Thursday, January 3, 2013

A Resolution for Creative Leaders in 2013: Give Up Power and Cede Control...to Create More Value

‘Tis the season of making resolutions for the new year.  Of looking back at what has been been and looking ahead to what can be.  It’s a season of future possibilities grounded in the hard work, the successes and the failures, of the past twelve months.

One of the core tenets of creative leadership is reflection – consistent, constructive, courageous reflection about our individual values and beliefs and the actions they guide.  Reflection serves as a crucial basis for understanding ourselves as well as our actions as leaders.  Reflection and the self-knowledge it generates also shapes our decisions about the future.   We pause to reflect on the “why” of our busy lives in order to decide on “what” to do next and “how” effectively to take that action.

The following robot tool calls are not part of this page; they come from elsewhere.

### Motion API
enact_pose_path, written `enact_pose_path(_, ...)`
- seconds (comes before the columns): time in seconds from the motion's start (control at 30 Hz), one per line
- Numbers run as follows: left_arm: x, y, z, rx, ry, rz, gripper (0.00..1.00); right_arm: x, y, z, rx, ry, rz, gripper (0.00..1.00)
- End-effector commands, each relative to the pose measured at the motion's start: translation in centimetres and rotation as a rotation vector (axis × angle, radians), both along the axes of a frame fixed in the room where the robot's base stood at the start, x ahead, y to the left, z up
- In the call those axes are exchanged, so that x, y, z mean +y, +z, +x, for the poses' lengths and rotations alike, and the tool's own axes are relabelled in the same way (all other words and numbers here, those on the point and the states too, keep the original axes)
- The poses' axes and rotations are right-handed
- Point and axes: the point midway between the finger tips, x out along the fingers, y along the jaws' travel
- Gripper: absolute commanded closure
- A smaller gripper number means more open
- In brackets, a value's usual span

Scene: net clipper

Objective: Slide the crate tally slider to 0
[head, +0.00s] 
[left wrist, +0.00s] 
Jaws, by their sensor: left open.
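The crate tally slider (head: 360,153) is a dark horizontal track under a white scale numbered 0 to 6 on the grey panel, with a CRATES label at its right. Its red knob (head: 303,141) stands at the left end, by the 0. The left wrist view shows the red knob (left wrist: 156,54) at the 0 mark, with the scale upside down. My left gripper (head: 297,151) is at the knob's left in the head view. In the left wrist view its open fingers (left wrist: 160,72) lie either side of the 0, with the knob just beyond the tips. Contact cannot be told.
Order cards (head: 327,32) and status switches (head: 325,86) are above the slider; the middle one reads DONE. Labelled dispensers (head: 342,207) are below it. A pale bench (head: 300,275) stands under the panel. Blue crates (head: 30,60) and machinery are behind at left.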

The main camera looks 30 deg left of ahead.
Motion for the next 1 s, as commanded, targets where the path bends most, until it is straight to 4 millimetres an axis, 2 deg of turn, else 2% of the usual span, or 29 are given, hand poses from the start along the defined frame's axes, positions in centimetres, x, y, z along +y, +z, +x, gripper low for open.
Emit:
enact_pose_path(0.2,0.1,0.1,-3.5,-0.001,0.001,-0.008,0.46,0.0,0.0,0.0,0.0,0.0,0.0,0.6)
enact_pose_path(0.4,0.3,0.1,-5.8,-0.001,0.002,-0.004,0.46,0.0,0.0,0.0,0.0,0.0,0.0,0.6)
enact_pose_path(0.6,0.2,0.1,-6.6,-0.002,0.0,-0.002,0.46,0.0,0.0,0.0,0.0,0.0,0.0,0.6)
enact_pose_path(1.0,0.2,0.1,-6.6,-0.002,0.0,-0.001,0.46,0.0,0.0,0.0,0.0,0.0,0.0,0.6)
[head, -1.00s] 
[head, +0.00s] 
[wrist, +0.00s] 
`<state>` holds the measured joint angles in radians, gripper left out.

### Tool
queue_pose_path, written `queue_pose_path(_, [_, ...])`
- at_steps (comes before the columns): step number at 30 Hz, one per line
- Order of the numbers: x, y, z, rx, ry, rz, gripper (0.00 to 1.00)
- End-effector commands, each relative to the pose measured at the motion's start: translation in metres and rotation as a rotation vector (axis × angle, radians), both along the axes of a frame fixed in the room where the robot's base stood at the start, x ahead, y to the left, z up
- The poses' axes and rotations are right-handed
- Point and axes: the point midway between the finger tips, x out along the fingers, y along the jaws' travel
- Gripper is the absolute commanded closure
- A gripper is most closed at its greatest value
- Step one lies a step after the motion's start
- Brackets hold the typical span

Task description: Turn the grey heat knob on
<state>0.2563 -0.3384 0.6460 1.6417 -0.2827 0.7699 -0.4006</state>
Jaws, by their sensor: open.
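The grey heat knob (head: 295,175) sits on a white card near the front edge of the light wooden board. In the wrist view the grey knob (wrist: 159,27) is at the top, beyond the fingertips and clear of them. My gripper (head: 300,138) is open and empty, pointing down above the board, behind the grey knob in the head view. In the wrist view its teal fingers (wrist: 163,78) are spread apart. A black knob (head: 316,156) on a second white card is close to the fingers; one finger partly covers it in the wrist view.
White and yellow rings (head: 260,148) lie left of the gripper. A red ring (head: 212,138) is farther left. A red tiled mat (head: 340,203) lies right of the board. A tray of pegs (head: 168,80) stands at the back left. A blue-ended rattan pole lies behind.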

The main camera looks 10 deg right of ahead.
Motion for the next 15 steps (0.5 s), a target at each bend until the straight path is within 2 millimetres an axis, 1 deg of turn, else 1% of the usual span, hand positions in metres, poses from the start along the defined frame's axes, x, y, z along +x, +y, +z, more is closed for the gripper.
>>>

This dynamic of reflection enabling us to align our beliefs and actions as creative leaders makes looking forward to the arrival of a new year filled with possibilities so exciting.

Yet as we approach the new year, my wish is for you to consider taking an especially challenging action.  Most of us will make lists of resolutions for the months to come.  We’ll design ambitious goals and then dedicate ourselves to achieving them.  Some of these may involve committing to more regular practice of reflection on our days, perhaps meditation, and to stay grounded by integrating different areas of our lives.

More likely, though, the majority of our professional goals for the new year will involve re-focusing our time, attention and energies with our clients or customers, associates and colleagues.  We’ll dedicate ourselves to new projects.  We’ll re-double our efforts on existing ones.  We’ll pledge to be more effective leaders of people, teams and organizations.  All noble and worthwhile aspirations, but our way to reach those goals will typically be by taking on more responsibilities and assuming more control ourselves.  Ultimately, many of our resolutions will translate into accruing more power.

Instead of resolving to gather more power, let me offer an alternative approach to your 2013: Consider how to give up more power.  To cede more control.  To share more responsibility.  Ask yourself, how will you build more trust in your core team next year so you can collaborate with rather than control them?  How will you move beyond providing direct inspiration to fostering an individual sense of aspiration in each of those around you?  Ultimately, how will you stir the passions of those with whom you work in order to be more innovative together?

These are hard questions.  For power and control in many organizations means final decision-making authority or profit and loss responsibility or supervision over people or departments.  It’s very difficult giving up those hard-won markers of success – they’re typically our rewards for, and outward signs of, our achievements, after all.

Yet by giving up tight-fisted individual control, we allow for an increased sense of shared ownership that translates, ultimately, into the creation of greater value.  You may recognize such thinking from the recent work of Tim Leberecht, Charlene Li, Nilofer Merchant, among others (and yes, I recommend their work for your 2013 reading lists…).  However, creative leaders have long understood that fostering creative excellence requires purposeful openness and genuine trust to draw fully on all the passion and capabilities of those with whom we work.  The challenge is to reflect on that understanding for our own lives as leaders and to act.

So, Happy New Year.  And all good wishes for your giving up power and control for a more creative and successful 2013.